5. The question is whether the document in question was 'produced or came before the Collector in the performance of his functions' At first sight it would appear that a Collector receiving a document to determine the amount of stamp duty payable upon it is a person in charge of a public office and performs the function cast upon him under the Stamp Act. Looking closely, however, we think that the phrase 'produced or comes in the performance of his functions' as' used in section 83, could not have been intended by the Legislature to include the performance of functions by a Collector under section 31. Under section 33 the officer concerned is under a duty--the word used is 'shall'--to impound the document as soon as the document is produced or conies before him and it appears to him that it is not duly stamped.
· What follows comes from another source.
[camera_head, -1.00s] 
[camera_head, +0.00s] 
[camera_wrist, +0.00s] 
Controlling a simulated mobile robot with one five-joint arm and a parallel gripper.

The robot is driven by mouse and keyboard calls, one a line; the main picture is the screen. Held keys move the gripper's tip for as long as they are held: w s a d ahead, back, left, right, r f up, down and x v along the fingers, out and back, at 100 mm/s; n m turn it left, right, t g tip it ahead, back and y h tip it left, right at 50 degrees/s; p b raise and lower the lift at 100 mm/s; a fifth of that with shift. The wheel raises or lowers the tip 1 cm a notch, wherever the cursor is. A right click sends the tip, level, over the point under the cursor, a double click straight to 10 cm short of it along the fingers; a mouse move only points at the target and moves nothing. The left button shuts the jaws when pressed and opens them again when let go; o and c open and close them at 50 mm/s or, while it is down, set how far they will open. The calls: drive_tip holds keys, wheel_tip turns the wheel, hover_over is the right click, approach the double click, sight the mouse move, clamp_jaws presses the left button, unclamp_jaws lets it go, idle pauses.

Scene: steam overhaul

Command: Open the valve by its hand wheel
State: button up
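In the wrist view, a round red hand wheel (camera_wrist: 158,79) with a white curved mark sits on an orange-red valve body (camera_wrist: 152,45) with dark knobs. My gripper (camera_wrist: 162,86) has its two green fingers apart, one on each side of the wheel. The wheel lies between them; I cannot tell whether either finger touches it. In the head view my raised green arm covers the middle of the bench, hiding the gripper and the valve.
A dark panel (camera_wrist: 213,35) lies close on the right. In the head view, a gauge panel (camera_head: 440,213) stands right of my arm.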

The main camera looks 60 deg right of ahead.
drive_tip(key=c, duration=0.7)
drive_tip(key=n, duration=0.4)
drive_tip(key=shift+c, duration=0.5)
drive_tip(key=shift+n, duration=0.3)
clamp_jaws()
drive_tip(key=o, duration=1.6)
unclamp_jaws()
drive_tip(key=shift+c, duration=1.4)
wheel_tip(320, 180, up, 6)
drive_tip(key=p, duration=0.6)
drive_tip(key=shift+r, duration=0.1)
6. Sections 35, 38 and 40 then prescribe the procedure which is to be followed in cases in which a document has been impounded Under section 33 Except in the case of documents written in contrivention of section 13 or 14, there is no provision under which a penalty, which is payable under the provisions of section 40 may not be imposed in respect of the impounded instrument. The provisions of section 31, however, are entirely different. An instrument, whether executed or not and whether previously stamped or not, may be presented to the Collector to have his opinion as to the duty with which it is chargeable. The petitioner has to pay a fee as may be required not exceeding Rs. 5 before the amount of duty payable is determined. The Collector is then enjoined to determine the duty

7. Under section 32, the Collector is bound to certify by endorsement on such instrument.
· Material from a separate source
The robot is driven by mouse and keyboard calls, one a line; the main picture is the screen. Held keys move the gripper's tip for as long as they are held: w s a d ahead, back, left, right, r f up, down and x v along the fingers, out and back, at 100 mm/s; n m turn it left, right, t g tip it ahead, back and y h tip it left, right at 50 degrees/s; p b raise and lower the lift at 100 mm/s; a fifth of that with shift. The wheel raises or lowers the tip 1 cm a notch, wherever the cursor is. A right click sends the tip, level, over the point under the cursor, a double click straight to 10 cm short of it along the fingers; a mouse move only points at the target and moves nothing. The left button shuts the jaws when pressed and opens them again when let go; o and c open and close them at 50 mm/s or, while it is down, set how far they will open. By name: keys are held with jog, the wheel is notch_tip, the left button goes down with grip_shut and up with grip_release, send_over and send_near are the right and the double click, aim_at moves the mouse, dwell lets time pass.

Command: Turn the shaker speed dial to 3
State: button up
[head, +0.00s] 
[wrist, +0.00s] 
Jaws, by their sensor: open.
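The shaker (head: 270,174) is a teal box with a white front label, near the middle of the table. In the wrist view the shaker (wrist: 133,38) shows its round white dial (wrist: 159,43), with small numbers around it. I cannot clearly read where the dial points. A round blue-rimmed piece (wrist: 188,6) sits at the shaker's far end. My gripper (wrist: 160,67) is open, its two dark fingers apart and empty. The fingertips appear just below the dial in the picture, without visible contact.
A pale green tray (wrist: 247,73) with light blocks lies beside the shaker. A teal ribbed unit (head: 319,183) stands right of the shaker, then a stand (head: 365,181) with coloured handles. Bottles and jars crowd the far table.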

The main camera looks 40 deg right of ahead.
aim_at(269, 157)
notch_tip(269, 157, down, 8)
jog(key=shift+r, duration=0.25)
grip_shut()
(a) if he determines that the document is fully stamped or

(b) if the duty determined by the Collector Under section 31, or such a sum as,' with the duty already paid in respect of the instrument, is equal to the duty so determined, has been paid, that the full duty with which it is chargeable has been paid.
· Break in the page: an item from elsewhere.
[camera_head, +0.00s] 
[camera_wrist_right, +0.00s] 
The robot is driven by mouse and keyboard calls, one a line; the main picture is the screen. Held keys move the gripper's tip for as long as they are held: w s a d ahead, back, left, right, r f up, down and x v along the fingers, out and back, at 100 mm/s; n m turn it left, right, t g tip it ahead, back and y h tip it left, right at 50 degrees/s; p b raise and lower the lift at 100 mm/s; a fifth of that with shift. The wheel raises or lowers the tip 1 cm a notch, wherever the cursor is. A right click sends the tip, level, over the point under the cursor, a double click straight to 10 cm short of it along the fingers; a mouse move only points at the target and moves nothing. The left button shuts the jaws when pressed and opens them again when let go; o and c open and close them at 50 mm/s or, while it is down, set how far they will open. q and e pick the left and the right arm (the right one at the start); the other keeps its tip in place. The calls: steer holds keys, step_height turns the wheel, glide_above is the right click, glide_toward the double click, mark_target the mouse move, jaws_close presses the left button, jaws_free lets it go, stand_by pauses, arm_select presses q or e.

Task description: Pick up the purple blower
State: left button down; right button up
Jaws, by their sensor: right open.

8. There are certain provisos to section 32 under which no endorsement may be made in certain contingencies e. g. when the document is presented to the Collector after the expiration of one month from the date of its execution in a case of a document executed in British India, and after the expiration of three months in a case of a document executed out of British India. The section does not provide for the contingency which has arisen in the present case, namely, when the Collector determines that the document is not sufficiently stamped and the applicant does not make good the deficiency.

9. It is clear, however, after reading Sections 31 and 32 that when an instrument is presented to the Collector for his opinion as to the duty chargeable upon it, he is not authorised to impound the document forthwith if he comes to the conclusion that the instrument is not sufficiently stamped. It would appear that it is his duty to determine the stamp duty payable upon the instrument. If the applicant pays the deficiency, if any, and if the conditions mentioned in section 32 are fulfilled, the Collector is then bound to make an endorsement on the document that it is sufficiently stamped. He cannot impound the document and cannot impose a penalty, as ho is bound to do Under section 33 read with the Subsequent sections already mentioned. The procedure provided in Section 31, therefore, is inconsistent with the procedure provided in Section 33 and Subsequent sections. It appears to us, therefore, that when the Legislature used the phrase 'is produced or comes in the performance of his functions' in Section. 33, it was' not intended that the production, or coming before an officer, of an instrument Under Section 31 was to be included. In our opinion, the phrase means production of the instrument concerned in evidence or for the purpose of placing reliance upon it by one party or the other. In any case, the expression used in Section 33 does not, in our opinion, cover a case falling within the purview of Section 31.

10. There is another aspect of the question Under Section 33, as the officer concerned is under a duty to impound an instrument if it appears to him that it is not duly stamped, he must do so when the document is produced before him or comes before him in the performance of his functions. As soon as the performance of his functions during which the document was produced before him or came before him is over, he will have no jurisdiction to act Under Section 33 In other words, after an officer has become functus officio, he cannot impound a document which was produced at a time when he was performing his functions, vide Collector, Ahmednagar, v. Rambhau Tukiram, A. I. R. (17) 1930 Bom. 392 and Paiku Kashinath v. Gaya, A. I. R. (36) 1949 Nag. 214. Even if we were to hold that the instrument in question was produced or came before the Collector 'in the performance of his functions', the Collector became functus officio after he had determined the duty Under Section 31 and the applicant had intimated to him that he was not prepared to make good the deficiency. After the intimation by the applicant, the Collector had no function to perform Under Sections 31 and 32 and, as such, he was not entitled to impound the document purporting to act Under Section 33. For both these reasons, in our opinion, the Collector acted in excess of his jurisdiction in impounding the document. It. is obvious that the applicant has no other remedy for getting redress.

11. We, therefore, quash the order of the Collector impounding the instrument in question and also the order dated 20-8-1949 directing that the deficit stamp duty and penalty may be recovered from the applicant.

12. In the circumstances of the case, we order that the parties should bear their own costs.